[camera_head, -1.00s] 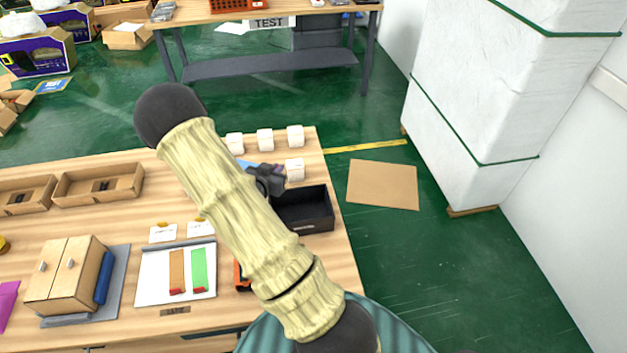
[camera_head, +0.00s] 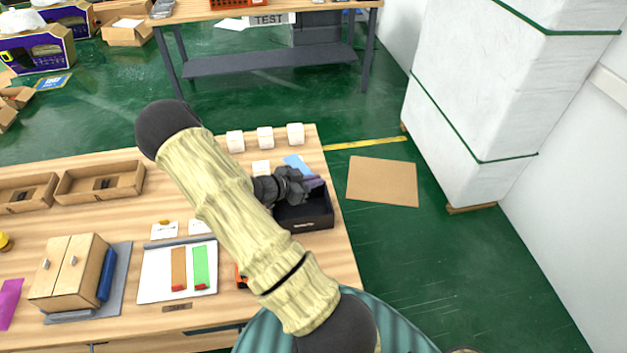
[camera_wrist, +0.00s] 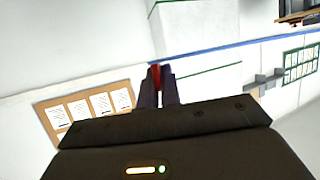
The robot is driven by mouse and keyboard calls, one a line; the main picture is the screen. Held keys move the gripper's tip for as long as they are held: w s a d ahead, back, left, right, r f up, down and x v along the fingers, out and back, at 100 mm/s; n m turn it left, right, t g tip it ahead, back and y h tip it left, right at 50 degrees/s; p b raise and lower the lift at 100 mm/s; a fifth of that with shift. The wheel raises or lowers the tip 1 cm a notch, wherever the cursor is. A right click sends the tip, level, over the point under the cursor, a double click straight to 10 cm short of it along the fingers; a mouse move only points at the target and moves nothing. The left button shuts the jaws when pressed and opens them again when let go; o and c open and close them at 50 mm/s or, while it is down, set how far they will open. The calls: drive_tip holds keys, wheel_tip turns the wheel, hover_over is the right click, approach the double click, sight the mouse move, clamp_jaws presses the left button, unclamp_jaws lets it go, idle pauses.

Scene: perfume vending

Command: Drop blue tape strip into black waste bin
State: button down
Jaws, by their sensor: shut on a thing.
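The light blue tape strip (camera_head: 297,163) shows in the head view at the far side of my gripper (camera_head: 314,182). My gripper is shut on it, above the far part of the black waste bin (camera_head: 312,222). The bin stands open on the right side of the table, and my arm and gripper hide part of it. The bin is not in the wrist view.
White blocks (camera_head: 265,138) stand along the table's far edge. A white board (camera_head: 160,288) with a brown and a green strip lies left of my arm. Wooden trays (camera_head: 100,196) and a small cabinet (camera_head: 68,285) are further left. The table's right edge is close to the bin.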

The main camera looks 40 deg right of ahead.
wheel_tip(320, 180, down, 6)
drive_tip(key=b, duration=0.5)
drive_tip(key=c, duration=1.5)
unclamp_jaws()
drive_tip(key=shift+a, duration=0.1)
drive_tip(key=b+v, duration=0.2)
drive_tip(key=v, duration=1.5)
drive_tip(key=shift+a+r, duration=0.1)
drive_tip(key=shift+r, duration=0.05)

════

* AIM *
Starting at the line that contains "[camera_wrist, +0.00s]" and ending at the line that contains "State: button down", give the lines again exactly. Do not include the pictures.

* OUTPUT *
[camera_wrist, +0.00s] 
The robot is driven by mouse and keyboard calls, one a line; the main picture is the screen. Held keys move the gripper's tip for as long as they are held: w s a d ahead, back, left, right, r f up, down and x v along the fingers, out and back, at 100 mm/s; n m turn it left, right, t g tip it ahead, back and y h tip it left, right at 50 degrees/s; p b raise and lower the lift at 100 mm/s; a fifth of that with shift. The wheel raises or lowers the tip 1 cm a notch, wherever the cursor is. A right click sends the tip, level, over the point under the cursor, a double click straight to 10 cm short of it along the fingers; a mouse move only points at the target and moves nothing. The left button shuts the jaws when pressed and opens them again when let go; o and c open and close them at 50 mm/s or, while it is down, set how far they will open. The calls: drive_tip holds keys, wheel_tip turns the wheel, hover_over is the right click, approach the double click, sight the mouse move, clamp_jaws presses the left button, unclamp_jaws lets it go, idle pauses.

Scene: perfume vending

Command: Drop blue tape strip into black waste bin
State: button down

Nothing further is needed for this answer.